The current work highlights the importance of people’s value system in evaluating ethnic minority candidates in the workplace. Egalitarian participants (high tolerance/low racism) not only did not show an ingroup bias toward Spanish targets but showed a positive outgroup bias toward Moroccan job applicants in terms of stereotypes, emotions, and behavioral facilitation tendencies, which is exceptional considering one of the most basic intergroup phenomena: positive ingroup bias (Tajfel & Turner, 1979). By measuring both the level of racism and tolerance of the participants (unlike previous studies) we enhance current understanding on egalitarian people’s attitudes toward ethnic outgroups, extending the literature in this regard. Moreover, the inclusion of morality and immorality in our studies allowed us to identify an interesting pattern among non-egalitarian individuals: they show an ingroup bias only for morality and immorality judgments. Therefore, im(morality) is key in the outgroup perception of non-egalitarian individuals in the workplace: they devaluate Moroccans only in this dimension. That is, regardless of how sociable or competent a Moroccan person is perceived, if he or she is not considered sufficiently moral, might be determinant of the expression/manifestation/existence of prejudice. Therefore, we also extend the literature demonstrating the relevance of im(morality) stereotypes in the study of the ethnic prejudice in the workplace in different contexts (i.e., administration and hostelry).

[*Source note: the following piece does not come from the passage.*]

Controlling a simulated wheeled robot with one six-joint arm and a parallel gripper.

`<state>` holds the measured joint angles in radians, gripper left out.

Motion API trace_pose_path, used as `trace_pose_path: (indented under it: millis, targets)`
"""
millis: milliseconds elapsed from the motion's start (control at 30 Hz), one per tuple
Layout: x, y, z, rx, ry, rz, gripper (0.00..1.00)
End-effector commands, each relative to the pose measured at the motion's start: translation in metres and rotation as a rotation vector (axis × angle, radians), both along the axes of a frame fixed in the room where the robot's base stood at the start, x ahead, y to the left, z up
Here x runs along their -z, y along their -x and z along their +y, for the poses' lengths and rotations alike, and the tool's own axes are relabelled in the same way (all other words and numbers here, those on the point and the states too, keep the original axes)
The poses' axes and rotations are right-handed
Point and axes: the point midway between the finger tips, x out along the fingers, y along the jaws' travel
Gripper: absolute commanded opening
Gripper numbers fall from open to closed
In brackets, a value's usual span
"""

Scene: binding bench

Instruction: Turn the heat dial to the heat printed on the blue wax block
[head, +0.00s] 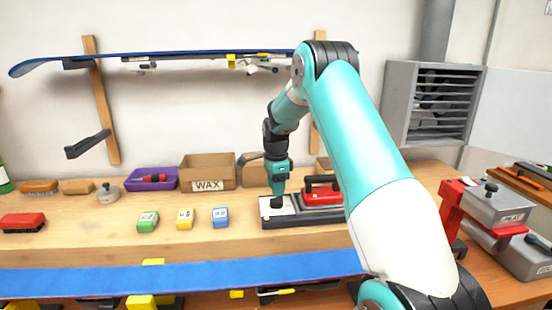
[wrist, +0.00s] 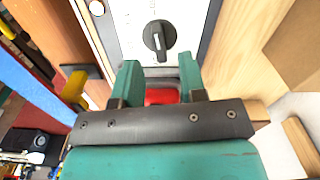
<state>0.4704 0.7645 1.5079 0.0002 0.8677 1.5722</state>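The heat dial (wrist: 157,32) is a dark round knob with a raised grip and a light mark, on a white panel (wrist: 189,18) with small print I cannot read. My gripper (wrist: 159,72) is open and empty, its two teal fingers apart just short of the dial in the wrist view. In the head view my gripper (head: 278,202) points down over the left end of the iron's base and hides the dial. The blue wax block (head: 220,222) stands on the bench to the left, beside yellow (head: 185,224) and green (head: 147,226) blocks. Its label is too small to read.
A red iron (head: 322,192) rests on the dark base (head: 312,221) right of my gripper. A cardboard box marked WAX (head: 207,184) and a purple tray (head: 136,181) stand behind the blocks. A blue ski (head: 180,279) lies across the front.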

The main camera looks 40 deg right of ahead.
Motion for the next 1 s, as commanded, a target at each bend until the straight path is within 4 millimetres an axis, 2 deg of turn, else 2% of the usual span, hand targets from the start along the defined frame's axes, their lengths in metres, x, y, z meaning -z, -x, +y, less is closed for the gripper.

In conclusion, the person’s value system modulates the suppression/expression of prejudice, and the dimension of (im)morality seems especially sensitive in detecting how egalitarian and non-egalitarian participants process information in different ways. Our research contributed by providing a more comprehensive picture on contemporary labor discrimination of ethnic minorities, showing that it is of utmost importance to consider the individuals’ values system along with the targets’ ethnicity to understand how cognitive, affective and action tendencies conform attitudes toward minorities in the workplace.